**Requirements:** Start at the line containing "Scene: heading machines" and stop at the line containing "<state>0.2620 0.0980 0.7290"; copy those lines exactly, both ends included, and no others.

**Provided records:**
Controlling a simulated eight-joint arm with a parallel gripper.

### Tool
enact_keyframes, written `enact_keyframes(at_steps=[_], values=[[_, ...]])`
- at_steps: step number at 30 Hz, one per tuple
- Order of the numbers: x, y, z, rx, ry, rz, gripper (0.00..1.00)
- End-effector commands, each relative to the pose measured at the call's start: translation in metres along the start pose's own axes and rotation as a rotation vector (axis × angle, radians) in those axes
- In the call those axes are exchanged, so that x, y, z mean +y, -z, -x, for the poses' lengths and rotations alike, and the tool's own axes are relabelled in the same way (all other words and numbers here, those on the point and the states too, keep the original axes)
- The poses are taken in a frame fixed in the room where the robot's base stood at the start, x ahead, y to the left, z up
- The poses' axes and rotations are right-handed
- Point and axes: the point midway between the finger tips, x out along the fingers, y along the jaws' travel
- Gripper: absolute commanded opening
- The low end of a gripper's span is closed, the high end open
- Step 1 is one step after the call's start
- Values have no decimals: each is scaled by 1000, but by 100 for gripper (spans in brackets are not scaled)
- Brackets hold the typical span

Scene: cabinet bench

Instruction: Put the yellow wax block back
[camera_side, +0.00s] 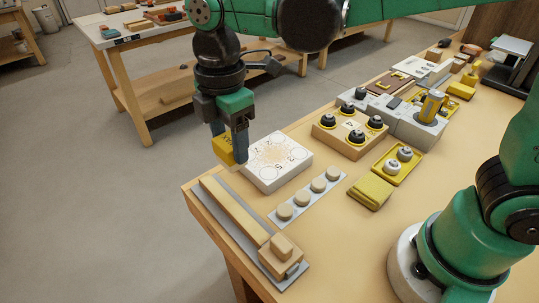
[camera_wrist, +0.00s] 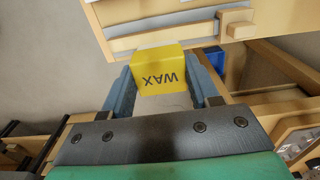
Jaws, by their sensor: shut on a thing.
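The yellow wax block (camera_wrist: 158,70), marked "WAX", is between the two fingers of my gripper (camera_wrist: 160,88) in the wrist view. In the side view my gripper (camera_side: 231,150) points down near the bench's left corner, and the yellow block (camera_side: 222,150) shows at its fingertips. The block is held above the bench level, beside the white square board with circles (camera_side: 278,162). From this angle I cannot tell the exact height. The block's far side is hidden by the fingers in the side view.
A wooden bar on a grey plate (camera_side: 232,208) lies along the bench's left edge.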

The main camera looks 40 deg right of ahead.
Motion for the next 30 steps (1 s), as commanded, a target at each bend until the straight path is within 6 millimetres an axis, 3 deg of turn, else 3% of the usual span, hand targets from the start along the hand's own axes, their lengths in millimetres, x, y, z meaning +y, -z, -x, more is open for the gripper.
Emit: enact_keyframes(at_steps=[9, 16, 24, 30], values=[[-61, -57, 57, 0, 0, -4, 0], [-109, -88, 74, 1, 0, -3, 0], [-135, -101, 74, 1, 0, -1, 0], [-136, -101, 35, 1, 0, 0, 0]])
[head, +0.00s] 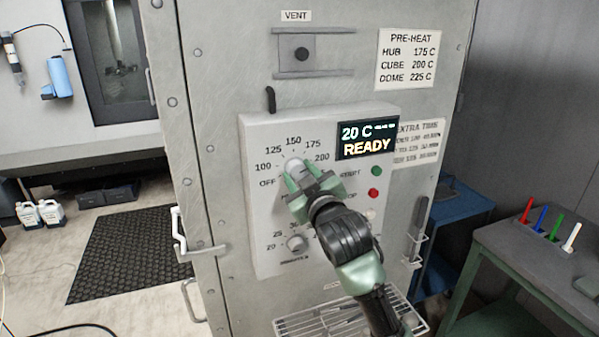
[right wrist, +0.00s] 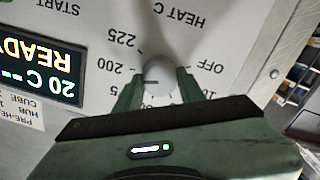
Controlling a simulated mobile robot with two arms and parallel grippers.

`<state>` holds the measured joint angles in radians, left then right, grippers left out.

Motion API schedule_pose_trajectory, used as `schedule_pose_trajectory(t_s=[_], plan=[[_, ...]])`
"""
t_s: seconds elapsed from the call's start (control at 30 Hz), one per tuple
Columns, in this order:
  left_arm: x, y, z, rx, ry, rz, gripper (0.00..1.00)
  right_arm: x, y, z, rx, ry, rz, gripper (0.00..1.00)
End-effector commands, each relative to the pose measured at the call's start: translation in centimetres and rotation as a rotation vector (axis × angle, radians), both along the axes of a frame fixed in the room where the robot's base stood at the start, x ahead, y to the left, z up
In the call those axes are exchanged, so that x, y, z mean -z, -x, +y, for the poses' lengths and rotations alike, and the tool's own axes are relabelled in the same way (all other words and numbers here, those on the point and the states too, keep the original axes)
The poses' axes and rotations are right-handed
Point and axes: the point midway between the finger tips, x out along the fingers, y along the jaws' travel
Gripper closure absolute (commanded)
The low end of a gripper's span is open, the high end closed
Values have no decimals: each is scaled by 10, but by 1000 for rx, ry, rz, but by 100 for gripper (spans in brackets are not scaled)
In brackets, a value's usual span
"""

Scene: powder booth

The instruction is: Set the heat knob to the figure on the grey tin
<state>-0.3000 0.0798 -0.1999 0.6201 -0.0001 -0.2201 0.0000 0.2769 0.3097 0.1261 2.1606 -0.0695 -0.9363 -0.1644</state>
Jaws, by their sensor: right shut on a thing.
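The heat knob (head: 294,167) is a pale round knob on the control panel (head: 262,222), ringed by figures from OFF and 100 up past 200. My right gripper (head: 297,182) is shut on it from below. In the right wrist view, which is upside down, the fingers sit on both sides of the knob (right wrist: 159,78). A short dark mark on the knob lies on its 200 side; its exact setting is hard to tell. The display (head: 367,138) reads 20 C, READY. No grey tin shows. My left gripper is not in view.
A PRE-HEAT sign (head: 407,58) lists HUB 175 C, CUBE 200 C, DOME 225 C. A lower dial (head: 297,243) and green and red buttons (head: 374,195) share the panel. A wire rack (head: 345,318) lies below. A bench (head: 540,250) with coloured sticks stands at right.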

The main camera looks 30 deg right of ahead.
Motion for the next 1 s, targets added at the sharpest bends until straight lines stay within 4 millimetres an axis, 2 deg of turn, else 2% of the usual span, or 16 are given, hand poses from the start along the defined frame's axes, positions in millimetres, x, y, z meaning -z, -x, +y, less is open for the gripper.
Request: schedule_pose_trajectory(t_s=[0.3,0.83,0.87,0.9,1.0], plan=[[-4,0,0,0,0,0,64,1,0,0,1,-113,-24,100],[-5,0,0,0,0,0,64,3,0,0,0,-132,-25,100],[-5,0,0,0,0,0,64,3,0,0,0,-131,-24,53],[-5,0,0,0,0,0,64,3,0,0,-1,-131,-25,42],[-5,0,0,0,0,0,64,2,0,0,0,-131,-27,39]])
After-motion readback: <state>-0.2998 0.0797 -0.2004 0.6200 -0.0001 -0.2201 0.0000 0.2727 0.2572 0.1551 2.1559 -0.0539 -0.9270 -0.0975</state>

* * *

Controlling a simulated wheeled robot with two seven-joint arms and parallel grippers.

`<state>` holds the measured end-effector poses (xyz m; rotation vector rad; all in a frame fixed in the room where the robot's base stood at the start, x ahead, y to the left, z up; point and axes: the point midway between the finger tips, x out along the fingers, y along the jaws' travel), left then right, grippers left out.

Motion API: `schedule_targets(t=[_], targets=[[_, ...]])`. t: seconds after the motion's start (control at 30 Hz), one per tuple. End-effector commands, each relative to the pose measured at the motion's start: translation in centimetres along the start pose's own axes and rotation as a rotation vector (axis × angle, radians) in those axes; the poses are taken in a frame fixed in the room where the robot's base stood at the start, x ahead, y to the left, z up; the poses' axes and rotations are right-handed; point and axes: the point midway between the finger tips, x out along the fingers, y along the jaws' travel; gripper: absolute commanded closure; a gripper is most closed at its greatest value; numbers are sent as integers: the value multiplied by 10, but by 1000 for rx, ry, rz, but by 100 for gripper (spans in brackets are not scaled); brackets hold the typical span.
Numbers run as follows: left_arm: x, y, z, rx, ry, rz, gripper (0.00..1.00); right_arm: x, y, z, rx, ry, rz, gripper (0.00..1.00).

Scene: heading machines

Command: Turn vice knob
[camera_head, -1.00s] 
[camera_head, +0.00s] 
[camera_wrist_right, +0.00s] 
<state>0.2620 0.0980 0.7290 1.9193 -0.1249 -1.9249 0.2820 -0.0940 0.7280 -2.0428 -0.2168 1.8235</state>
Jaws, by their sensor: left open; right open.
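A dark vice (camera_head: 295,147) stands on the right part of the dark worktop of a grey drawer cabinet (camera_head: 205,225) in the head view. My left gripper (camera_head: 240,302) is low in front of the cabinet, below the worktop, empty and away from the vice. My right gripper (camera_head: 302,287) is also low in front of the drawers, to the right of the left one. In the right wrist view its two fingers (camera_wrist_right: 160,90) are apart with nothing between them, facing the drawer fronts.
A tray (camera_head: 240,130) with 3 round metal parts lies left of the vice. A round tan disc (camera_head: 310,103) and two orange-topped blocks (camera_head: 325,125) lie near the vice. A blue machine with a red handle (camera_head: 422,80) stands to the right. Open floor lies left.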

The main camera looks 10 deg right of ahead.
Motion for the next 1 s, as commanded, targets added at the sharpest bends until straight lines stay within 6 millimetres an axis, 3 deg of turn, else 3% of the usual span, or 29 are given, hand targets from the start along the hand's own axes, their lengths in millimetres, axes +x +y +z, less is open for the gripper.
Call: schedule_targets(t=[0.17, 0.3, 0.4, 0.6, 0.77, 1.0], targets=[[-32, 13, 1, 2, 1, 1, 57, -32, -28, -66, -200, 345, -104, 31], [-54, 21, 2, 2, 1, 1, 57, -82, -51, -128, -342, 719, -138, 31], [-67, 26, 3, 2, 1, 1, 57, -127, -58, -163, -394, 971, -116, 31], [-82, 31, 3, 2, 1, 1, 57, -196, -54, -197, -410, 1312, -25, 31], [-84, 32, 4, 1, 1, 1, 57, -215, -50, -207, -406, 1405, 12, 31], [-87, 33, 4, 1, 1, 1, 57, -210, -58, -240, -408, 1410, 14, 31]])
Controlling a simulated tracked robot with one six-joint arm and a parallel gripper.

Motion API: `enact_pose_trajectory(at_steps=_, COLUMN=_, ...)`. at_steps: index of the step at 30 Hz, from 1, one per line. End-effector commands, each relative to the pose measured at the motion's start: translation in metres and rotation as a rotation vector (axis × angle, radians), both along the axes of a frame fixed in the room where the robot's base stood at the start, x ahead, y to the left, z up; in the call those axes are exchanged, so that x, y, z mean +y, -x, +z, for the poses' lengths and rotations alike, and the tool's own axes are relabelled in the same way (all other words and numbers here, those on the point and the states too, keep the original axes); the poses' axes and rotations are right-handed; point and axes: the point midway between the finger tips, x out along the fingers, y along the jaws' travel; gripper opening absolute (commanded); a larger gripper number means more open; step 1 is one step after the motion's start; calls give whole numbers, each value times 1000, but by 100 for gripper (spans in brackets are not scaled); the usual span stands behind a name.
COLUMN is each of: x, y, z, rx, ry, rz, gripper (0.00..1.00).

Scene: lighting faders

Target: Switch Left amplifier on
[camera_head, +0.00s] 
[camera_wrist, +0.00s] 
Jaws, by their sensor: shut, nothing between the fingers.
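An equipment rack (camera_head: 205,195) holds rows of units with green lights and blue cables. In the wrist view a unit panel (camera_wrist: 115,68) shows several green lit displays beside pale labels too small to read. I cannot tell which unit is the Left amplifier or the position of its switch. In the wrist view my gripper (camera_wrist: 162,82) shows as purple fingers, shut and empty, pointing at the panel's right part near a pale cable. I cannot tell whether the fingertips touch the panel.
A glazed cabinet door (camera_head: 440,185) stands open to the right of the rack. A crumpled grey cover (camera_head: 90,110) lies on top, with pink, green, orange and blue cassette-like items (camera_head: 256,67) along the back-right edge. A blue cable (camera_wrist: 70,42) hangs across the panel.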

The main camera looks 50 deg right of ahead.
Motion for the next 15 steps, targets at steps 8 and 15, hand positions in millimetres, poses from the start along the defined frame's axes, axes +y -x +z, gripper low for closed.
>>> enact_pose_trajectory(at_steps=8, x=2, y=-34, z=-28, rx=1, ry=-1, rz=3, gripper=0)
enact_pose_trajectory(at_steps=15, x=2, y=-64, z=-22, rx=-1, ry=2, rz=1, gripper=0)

--

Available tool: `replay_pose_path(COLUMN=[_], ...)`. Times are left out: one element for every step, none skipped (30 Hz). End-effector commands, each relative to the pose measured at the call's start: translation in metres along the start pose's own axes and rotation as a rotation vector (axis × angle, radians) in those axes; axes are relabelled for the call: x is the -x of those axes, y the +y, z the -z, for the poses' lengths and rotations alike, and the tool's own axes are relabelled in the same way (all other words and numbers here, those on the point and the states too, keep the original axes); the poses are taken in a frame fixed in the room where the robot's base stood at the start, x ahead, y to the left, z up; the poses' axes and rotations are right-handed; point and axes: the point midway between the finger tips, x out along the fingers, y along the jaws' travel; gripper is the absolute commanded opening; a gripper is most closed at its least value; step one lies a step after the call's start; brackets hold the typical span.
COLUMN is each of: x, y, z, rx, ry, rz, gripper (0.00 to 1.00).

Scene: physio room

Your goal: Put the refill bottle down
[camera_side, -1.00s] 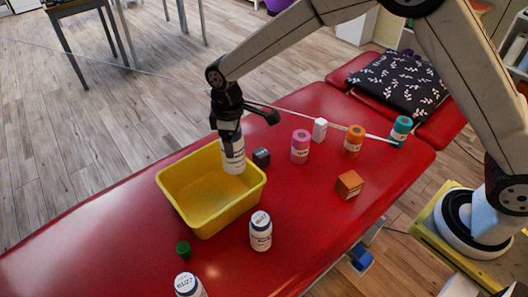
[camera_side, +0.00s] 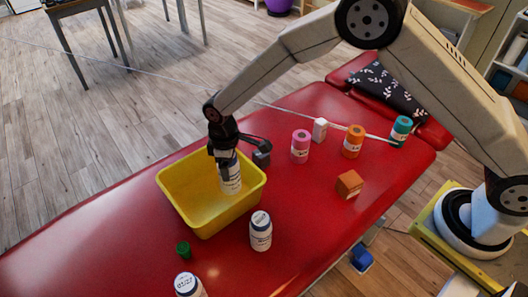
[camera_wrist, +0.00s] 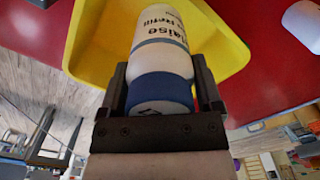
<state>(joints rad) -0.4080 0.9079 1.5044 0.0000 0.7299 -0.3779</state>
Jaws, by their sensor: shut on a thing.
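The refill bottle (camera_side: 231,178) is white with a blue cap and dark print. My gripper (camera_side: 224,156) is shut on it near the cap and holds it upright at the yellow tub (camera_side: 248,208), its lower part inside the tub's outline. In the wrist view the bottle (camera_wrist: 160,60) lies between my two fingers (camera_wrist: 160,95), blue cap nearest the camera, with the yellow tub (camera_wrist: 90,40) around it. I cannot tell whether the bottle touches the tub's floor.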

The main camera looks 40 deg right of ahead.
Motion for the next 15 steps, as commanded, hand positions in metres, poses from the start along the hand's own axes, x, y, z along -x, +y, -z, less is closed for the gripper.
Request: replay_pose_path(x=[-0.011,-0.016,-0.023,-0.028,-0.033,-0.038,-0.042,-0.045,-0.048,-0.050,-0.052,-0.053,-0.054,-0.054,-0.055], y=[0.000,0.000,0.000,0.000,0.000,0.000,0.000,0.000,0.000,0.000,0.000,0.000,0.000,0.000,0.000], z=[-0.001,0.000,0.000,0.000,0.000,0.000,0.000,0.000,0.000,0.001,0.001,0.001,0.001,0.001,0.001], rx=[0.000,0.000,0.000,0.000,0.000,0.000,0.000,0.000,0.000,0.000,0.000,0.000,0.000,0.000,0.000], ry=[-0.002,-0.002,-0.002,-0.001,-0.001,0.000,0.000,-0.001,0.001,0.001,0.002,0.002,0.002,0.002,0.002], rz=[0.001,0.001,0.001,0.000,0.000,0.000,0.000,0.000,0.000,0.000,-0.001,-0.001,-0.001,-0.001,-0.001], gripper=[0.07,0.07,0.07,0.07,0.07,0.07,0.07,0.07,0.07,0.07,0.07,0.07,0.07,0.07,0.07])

**The answer:**
Scene: heading machines

Command: Turn vice knob
[camera_head, -1.00s] 
[camera_head, +0.00s] 
[camera_wrist_right, +0.00s] 
<state>0.2620 0.0980 0.7290 1.9193 -0.1249 -1.9249 0.2820 -0.0940 0.7280 -2.0428 -0.2168 1.8235</state>

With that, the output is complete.